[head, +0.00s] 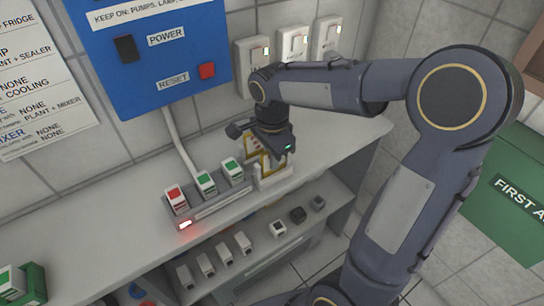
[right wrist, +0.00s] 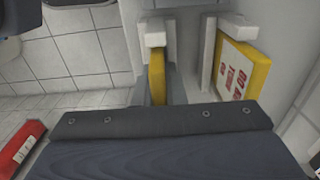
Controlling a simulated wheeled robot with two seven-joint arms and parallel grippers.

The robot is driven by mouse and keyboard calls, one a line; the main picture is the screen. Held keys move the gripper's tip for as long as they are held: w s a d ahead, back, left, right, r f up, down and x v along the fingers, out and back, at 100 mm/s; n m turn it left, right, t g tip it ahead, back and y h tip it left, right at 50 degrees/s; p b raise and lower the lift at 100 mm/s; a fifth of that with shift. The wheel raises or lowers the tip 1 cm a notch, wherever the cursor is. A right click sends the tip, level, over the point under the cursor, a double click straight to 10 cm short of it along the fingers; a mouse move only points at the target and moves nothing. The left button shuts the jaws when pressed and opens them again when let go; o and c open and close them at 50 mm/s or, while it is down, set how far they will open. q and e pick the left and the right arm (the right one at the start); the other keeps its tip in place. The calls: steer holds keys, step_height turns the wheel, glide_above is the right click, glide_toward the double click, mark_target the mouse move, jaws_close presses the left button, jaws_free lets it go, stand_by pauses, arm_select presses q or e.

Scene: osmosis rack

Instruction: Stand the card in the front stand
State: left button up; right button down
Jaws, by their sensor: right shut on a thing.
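A yellow-edged card (head: 250,162) with a white face and red print shows just under my right gripper (head: 266,155) in the head view. The gripper is shut on a card; its fingers partly hide it. The white stand (head: 272,181) is directly below, at the right end of the shelf row. In the right wrist view, a yellow card with red lettering (right wrist: 237,65) leans at the right beside a white upright, and a narrow yellow edge (right wrist: 157,76) shows under a white post (right wrist: 155,32). The card's lower edge and its seating are hidden. My left gripper is not in view.
A grey tray (head: 210,209) holding red and green-topped blocks stands just left of the stand, with a lit red lamp (head: 185,224). Several small blocks sit on the lower shelf (head: 330,211). A blue panel (head: 150,55) and white switches hang behind.

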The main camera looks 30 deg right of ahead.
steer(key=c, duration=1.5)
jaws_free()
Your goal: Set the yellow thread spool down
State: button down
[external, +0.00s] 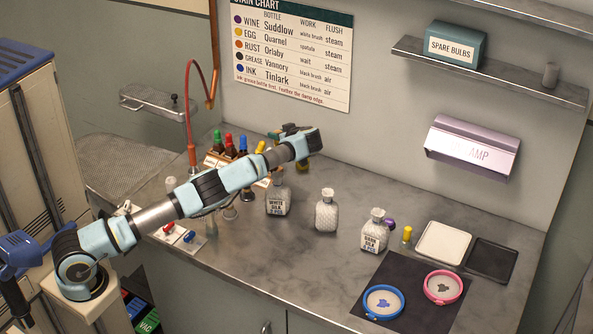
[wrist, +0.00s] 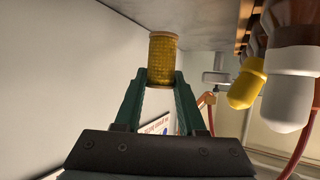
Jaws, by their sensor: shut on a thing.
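The yellow thread spool (wrist: 163,57) is a ribbed golden cylinder with tan ends, in the upper middle of the wrist view. My gripper (wrist: 161,82) has its two green fingers shut on the spool's sides. The spool's far end is close to the grey worktop (wrist: 205,35), which appears at the top of this upside-down view; I cannot tell whether they touch. In the external view my gripper (external: 290,134) is at the back of the counter by the wall, below the stain chart.
Bottles with coloured caps (external: 230,142) stand in a rack just left of my gripper; a yellow cap (wrist: 246,85) and a white cap (wrist: 290,92) show close by. Open counter lies to the right.

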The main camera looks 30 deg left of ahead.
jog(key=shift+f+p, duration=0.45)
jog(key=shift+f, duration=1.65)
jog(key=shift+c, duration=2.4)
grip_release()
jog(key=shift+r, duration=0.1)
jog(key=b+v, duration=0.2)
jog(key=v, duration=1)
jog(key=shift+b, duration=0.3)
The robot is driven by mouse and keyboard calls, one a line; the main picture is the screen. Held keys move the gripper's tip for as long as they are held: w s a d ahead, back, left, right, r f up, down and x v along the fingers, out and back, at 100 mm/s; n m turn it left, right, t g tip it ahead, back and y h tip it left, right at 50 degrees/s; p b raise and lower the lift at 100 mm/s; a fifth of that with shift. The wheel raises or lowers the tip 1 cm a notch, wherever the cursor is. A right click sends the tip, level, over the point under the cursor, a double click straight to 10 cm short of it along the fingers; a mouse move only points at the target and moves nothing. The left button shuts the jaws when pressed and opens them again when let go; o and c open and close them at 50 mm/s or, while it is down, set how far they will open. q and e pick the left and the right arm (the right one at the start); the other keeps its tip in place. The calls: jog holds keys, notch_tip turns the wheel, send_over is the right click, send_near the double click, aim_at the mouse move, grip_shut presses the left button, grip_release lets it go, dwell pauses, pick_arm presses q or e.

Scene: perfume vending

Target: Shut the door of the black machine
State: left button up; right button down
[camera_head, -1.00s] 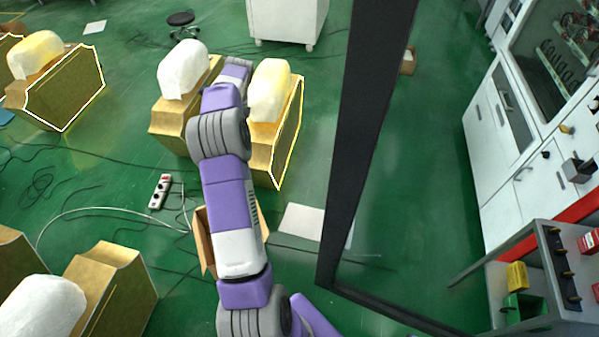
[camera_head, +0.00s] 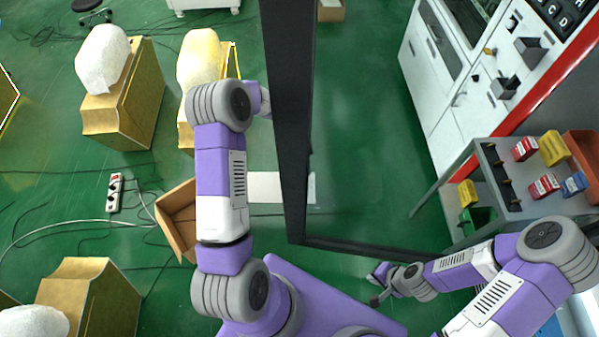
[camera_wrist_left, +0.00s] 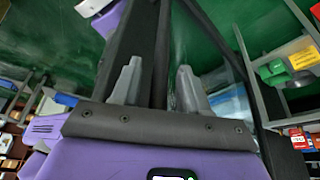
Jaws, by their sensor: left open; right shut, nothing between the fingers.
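The door of the black machine shows in the head view as a black frame (camera_head: 290,120) around a clear pane, with a tall post and a bottom bar (camera_head: 365,248). Its post stands close to my left forearm. My left arm reaches up the left side, and its gripper is mostly hidden behind the post in the head view. In the left wrist view the left gripper (camera_wrist_left: 157,88) is open, with a dark bar seen between its fingers; contact cannot be told. My right gripper (camera_head: 378,285) is shut and empty, low by the bottom bar. The machine's body is not clearly seen.
A grey rack (camera_head: 490,205) with coloured boxes stands at the right, beside white cabinets (camera_head: 435,85). An open cardboard box (camera_head: 178,220), a power strip (camera_head: 114,192) and cables lie on the left floor. Green floor beyond the pane is clear.

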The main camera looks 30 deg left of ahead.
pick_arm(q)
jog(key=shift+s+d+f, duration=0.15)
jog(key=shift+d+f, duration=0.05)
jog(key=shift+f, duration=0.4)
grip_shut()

Aim of the task → Every line containing the string "Scene" must be listed.

Final answer →
Scene: osmosis rack
Scene: perfume vending

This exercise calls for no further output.